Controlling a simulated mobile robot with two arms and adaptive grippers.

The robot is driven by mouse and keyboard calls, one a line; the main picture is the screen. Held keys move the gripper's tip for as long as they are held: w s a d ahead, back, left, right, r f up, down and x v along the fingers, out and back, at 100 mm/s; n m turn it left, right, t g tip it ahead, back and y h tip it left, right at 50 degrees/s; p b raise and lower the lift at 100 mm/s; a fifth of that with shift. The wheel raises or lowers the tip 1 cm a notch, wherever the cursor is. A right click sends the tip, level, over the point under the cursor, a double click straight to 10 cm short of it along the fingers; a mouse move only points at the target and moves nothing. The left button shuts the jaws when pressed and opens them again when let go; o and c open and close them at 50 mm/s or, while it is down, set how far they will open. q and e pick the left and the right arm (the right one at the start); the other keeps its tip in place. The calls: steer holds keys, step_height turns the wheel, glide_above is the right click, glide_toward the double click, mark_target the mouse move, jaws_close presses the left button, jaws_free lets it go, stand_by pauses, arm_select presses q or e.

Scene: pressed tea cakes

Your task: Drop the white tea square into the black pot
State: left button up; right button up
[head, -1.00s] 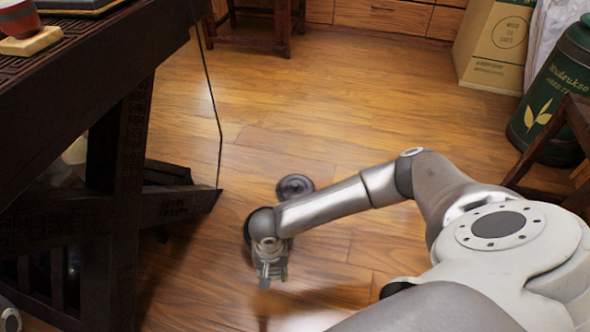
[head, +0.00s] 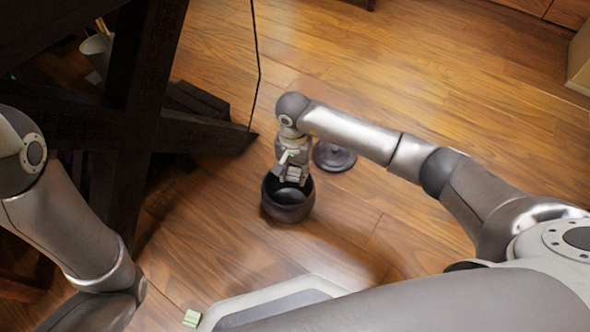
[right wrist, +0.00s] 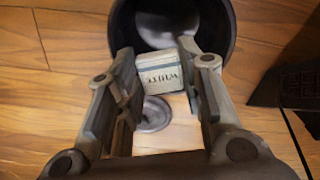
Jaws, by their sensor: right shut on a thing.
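The black pot (head: 287,212) stands open on the wooden floor in the head view. Its dark wall and mouth also show at the top of the right wrist view (right wrist: 228,38). My right gripper (head: 291,178) is over the pot's mouth in the head view. In the right wrist view its fingers (right wrist: 163,85) are shut on the white tea square (right wrist: 160,74), a pale block with dark lettering on its face. The square appears beside the pot's rim there; its exact height over the pot is hard to tell. My left arm shows at the left, but its gripper is out of view.
A round dark lid (head: 334,156) lies on the floor right behind the pot; it also shows in the right wrist view (right wrist: 153,114). A small green square (head: 192,318) is at the bottom edge. A dark wooden table frame (head: 150,90) stands at the left.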

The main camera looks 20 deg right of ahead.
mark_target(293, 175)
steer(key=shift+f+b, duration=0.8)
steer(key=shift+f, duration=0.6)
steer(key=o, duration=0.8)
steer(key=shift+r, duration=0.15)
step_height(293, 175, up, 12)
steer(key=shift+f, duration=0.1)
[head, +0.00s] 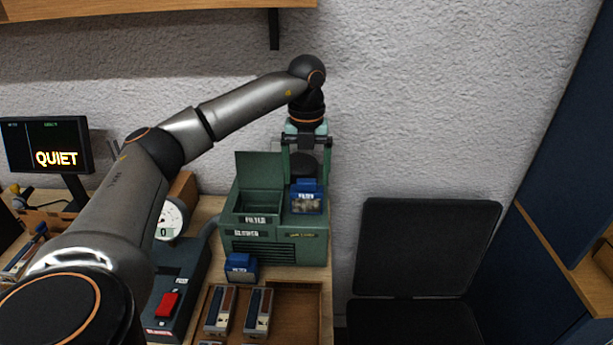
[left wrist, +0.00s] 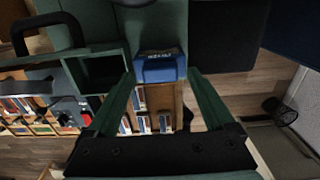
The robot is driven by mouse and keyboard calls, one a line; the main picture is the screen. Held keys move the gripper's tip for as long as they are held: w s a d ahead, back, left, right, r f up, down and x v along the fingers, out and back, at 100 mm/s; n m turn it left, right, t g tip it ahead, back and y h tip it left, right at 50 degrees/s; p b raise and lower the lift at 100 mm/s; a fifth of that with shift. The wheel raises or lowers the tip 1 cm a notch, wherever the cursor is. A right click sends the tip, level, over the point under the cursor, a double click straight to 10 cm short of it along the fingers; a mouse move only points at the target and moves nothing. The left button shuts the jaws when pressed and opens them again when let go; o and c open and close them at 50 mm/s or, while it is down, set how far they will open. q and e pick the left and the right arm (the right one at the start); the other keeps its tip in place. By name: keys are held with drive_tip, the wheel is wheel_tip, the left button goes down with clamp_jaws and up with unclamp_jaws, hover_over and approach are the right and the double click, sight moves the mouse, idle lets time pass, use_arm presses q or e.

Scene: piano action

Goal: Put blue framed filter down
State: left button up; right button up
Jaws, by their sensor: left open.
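One blue framed filter (head: 307,202) is at the right of the green blower's top, beside the open filter compartment (head: 259,204), whose lid stands up. A second, similar blue framed piece (head: 241,267) is on the table in front of the blower. My left gripper (head: 305,172) is open above and just behind the filter on the blower. In the left wrist view the blue filter (left wrist: 160,66) shows between the tips of the open green fingers (left wrist: 161,76). I cannot tell whether they touch it. My right gripper is not in view.
The green blower (head: 275,246) stands against the wall. In front is a wooden tray (head: 296,312) with several key-like blocks. Left are a box with a red switch (head: 167,304), a gauge (head: 170,218) and a screen (head: 47,146). A black chair (head: 424,250) stands right.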

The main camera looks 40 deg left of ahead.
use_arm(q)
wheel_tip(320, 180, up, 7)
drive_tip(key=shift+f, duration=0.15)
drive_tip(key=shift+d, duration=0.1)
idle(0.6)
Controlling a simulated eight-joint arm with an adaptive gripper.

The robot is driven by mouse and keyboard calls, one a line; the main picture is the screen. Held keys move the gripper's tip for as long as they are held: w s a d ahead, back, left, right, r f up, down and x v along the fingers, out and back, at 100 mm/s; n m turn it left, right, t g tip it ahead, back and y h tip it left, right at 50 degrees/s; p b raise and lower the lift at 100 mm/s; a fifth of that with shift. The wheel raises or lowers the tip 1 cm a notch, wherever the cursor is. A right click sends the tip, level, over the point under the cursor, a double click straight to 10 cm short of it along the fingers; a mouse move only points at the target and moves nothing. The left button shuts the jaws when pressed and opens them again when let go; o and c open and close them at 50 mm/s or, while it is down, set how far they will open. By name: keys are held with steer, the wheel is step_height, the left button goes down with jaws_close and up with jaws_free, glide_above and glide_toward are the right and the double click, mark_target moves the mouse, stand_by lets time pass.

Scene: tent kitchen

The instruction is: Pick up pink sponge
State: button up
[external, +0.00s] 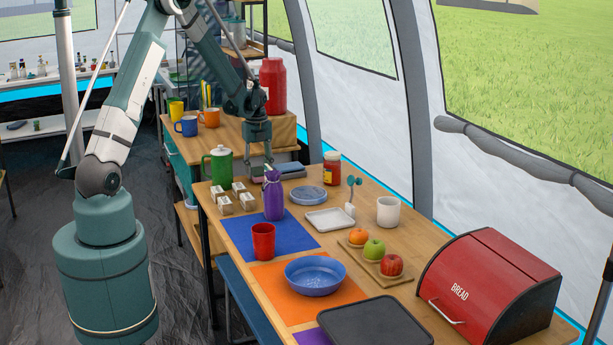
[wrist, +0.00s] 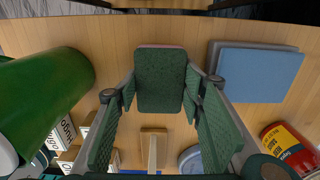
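In the wrist view, the sponge (wrist: 160,78) lies on the wooden table with a dark green scouring face up. A thin pink strip shows along its far edge. My gripper (wrist: 160,97) is over it, its two green-padded fingers spread with the sponge between their tips. Small gaps seem to show beside the sponge; whether a tip touches it I cannot tell.
A green pot (external: 218,165) stands left of my gripper, with several small boxes (external: 236,195) near it. A blue-grey book (wrist: 258,72) lies to the right. A yellow-labelled red jar (external: 332,168) stands farther right. The bread box (external: 490,285) is far off.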

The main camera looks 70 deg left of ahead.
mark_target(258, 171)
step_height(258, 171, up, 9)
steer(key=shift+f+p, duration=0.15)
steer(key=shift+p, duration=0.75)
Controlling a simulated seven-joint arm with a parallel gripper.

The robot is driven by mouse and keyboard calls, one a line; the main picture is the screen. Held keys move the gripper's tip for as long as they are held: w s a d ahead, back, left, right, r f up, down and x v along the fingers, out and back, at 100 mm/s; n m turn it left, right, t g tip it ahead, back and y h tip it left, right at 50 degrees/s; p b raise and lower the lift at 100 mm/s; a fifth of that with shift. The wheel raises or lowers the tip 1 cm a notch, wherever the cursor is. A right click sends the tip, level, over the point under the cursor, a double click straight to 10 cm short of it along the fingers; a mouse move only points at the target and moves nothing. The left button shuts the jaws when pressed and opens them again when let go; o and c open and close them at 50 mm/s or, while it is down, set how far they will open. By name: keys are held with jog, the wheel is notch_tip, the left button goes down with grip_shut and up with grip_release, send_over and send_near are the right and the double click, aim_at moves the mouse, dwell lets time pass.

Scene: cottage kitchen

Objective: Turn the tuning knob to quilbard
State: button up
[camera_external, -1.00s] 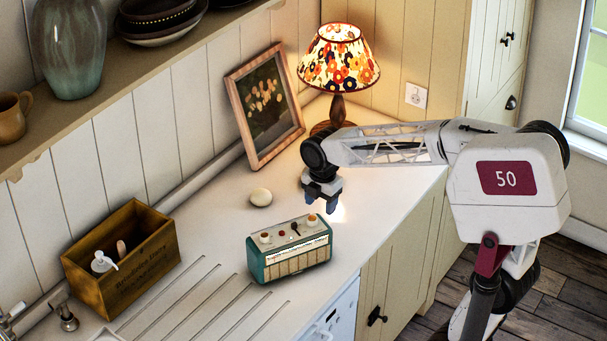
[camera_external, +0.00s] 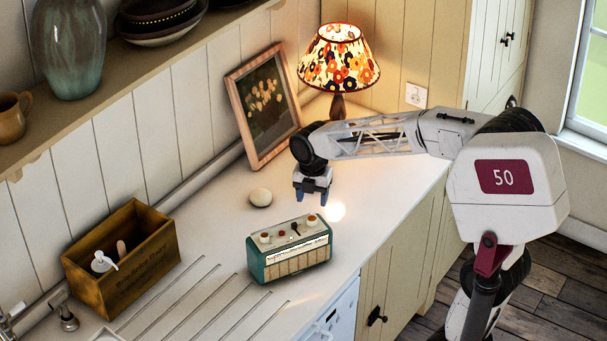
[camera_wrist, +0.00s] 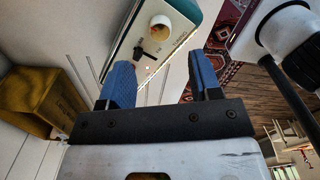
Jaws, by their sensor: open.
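A teal and cream radio (camera_external: 290,255) stands on the white counter, its dial strip and grille facing front. On its top are a brass-coloured knob (camera_external: 265,238) at the left, a second knob (camera_external: 312,219) at the right, a red button (camera_external: 281,234) and a small black lever (camera_external: 296,228). My gripper (camera_external: 312,199) is open and empty above and slightly behind the radio, pointing down. In the wrist view the radio top (camera_wrist: 176,20) shows ahead of my blue fingertips (camera_wrist: 162,75), with one white-topped knob (camera_wrist: 159,27) and the black lever (camera_wrist: 140,50). The dial lettering is too small to read.
A wooden box (camera_external: 125,262) with a pump bottle stands at the left. A framed picture (camera_external: 265,108) and a lit lamp (camera_external: 339,62) stand at the back. The counter right of the radio is clear.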

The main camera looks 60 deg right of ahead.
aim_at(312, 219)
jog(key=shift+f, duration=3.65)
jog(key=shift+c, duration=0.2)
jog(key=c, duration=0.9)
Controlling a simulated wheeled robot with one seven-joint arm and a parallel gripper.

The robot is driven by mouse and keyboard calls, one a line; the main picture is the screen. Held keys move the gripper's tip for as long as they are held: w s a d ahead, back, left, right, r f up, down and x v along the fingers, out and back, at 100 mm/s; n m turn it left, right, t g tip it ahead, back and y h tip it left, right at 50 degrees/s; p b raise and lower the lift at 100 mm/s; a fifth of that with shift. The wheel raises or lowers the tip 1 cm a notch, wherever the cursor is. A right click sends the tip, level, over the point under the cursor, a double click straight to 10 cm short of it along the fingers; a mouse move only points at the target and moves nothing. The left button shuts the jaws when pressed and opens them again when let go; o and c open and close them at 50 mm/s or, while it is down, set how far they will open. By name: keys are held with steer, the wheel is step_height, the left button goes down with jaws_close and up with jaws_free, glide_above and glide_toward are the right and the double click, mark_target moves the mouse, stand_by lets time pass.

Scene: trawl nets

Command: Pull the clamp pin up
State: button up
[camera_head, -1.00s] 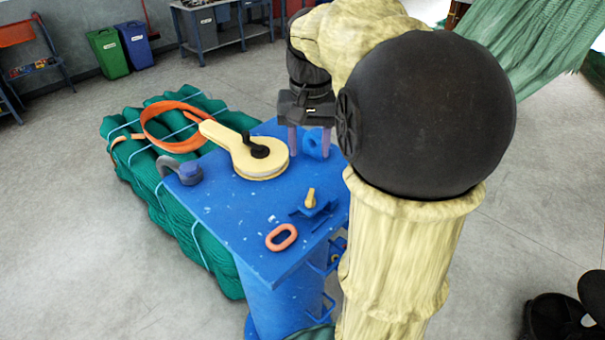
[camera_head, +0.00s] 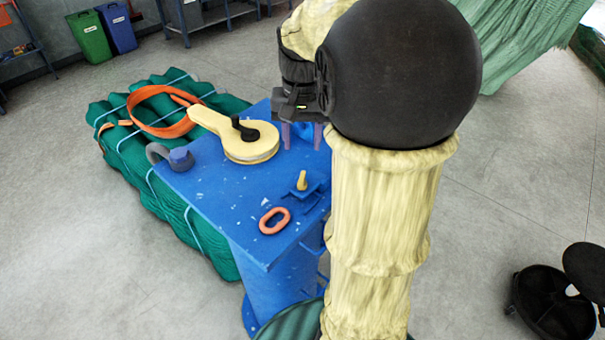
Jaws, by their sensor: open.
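A small yellow pin (camera_head: 302,181) stands upright in a blue bracket (camera_head: 308,194) on the blue table top (camera_head: 215,190), near its right edge. It looks like the clamp pin. My gripper (camera_head: 302,137) is above the table's far right part, behind the pin in the picture and apart from it. Its two purple-grey fingers point down with a gap between them and hold nothing. A blue part (camera_head: 304,130) shows behind the fingers, mostly hidden by them and my arm.
A green net bundle (camera_head: 130,150) with an orange strap (camera_head: 160,125) lies beside the table.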

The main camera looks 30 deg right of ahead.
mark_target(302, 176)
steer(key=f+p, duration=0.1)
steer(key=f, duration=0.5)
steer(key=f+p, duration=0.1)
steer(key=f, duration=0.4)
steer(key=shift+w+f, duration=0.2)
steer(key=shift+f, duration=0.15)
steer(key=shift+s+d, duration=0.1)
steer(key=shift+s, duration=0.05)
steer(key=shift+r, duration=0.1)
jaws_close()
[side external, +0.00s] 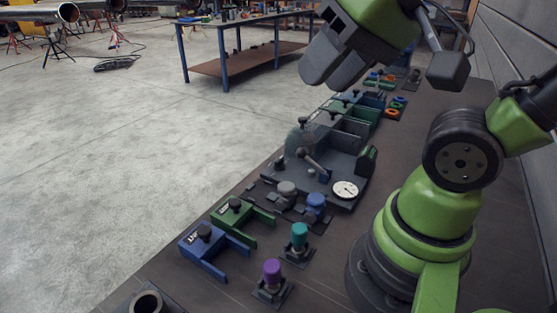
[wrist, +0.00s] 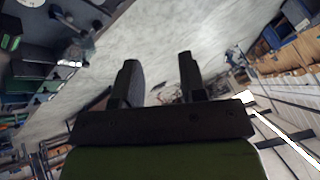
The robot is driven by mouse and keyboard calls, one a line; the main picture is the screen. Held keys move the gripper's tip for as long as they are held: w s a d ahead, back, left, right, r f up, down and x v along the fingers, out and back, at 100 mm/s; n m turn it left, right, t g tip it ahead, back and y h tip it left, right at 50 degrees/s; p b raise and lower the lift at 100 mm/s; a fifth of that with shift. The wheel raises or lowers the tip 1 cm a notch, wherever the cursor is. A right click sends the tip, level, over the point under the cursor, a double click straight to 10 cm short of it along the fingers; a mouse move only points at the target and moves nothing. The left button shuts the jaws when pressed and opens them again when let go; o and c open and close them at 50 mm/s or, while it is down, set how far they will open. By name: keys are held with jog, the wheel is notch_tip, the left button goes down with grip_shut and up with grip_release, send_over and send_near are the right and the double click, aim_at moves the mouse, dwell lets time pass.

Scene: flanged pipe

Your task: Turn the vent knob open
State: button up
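Several knobs stand on the dark bench: a grey one (side external: 286,189), a blue one (side external: 315,202), a teal one (side external: 299,232) and a purple one (side external: 272,269). I cannot tell which is the vent knob. A fixture with a lever (side external: 312,160) and a round white gauge (side external: 345,190) stands just behind the grey and blue knobs. My gripper (side external: 326,68) is high above the bench, up and away from all the knobs, and holds nothing. In the wrist view its two fingers (wrist: 158,82) are apart, with only floor and background between them.
Green (side external: 236,212) and blue (side external: 206,240) bracketed blocks sit at the bench's left edge. Bins (side external: 352,130) and coloured rings (side external: 394,108) lie farther back. A wall runs along the right. A separate table (side external: 245,22) stands beyond open floor.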

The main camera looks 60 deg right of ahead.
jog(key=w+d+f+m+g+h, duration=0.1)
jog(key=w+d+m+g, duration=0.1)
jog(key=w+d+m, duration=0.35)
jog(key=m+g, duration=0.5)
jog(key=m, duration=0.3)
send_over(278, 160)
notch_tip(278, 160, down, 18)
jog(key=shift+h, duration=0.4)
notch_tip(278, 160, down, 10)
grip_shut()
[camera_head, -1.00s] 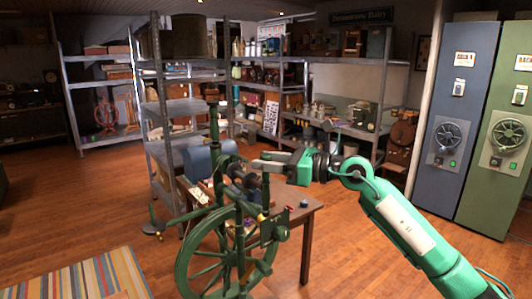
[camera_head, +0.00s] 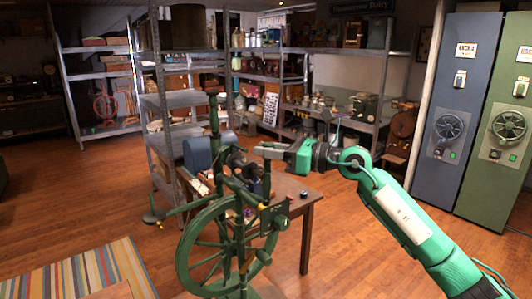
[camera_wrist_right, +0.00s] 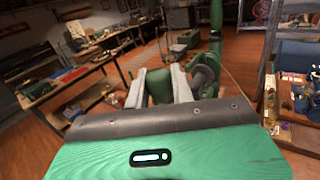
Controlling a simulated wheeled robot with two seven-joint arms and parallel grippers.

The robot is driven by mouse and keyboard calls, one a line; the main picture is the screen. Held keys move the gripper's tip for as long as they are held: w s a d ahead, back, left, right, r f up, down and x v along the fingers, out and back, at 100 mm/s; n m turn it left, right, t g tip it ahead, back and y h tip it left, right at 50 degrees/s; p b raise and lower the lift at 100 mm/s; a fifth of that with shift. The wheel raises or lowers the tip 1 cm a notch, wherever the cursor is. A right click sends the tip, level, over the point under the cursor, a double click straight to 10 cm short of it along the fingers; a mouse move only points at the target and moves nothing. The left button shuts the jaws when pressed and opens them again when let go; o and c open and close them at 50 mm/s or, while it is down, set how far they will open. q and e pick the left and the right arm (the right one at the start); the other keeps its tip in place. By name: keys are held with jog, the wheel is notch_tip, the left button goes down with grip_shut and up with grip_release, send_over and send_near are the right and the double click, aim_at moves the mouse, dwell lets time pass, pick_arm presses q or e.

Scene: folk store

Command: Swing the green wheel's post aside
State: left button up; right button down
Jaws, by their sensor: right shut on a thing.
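The green spinning wheel (camera_head: 189,262) stands in front of a small wooden table, its spoked wheel low and its tall slim post (camera_head: 214,125) upright on the left. A shorter green post (camera_head: 266,185) stands to the right, with dark round parts between the two. My right gripper (camera_head: 258,150) reaches in from the right at the top of the shorter post. In the right wrist view its two fingers (camera_wrist_right: 158,90) are shut on a green upright piece (camera_wrist_right: 158,86), and the tall post (camera_wrist_right: 216,35) stands just beyond. My left gripper is out of view.
The wooden table (camera_head: 300,203) is close behind the wheel and carries small items. Metal shelves (camera_head: 150,110) stand behind it. A blue cabinet (camera_head: 452,110) and a green cabinet (camera_head: 505,120) stand at the right. A striped rug (camera_head: 90,272) lies at front left. Open floor lies between.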

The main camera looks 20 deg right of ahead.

·····

■ **Goal**
Set down, exactly and in full, the lines from the one containing "Scene: folk store" through the end of the entries; no other line belongs.

■ **Problem solution**
Scene: folk store

Command: Swing the green wheel's post aside
State: left button up; right button down
Jaws, by their sensor: right shut on a thing.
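The green spinning wheel (camera_head: 189,262) stands in front of a small wooden table, its spoked wheel low and its tall slim post (camera_head: 214,125) upright on the left. A shorter green post (camera_head: 266,185) stands to the right, with dark round parts between the two. My right gripper (camera_head: 258,150) reaches in from the right at the top of the shorter post. In the right wrist view its two fingers (camera_wrist_right: 158,90) are shut on a green upright piece (camera_wrist_right: 158,86), and the tall post (camera_wrist_right: 216,35) stands just beyond. My left gripper is out of view.
The wooden table (camera_head: 300,203) is close behind the wheel and carries small items. Metal shelves (camera_head: 150,110) stand behind it. A blue cabinet (camera_head: 452,110) and a green cabinet (camera_head: 505,120) stand at the right. A striped rug (camera_head: 90,272) lies at front left. Open floor lies between.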

The main camera looks 20 deg right of ahead.

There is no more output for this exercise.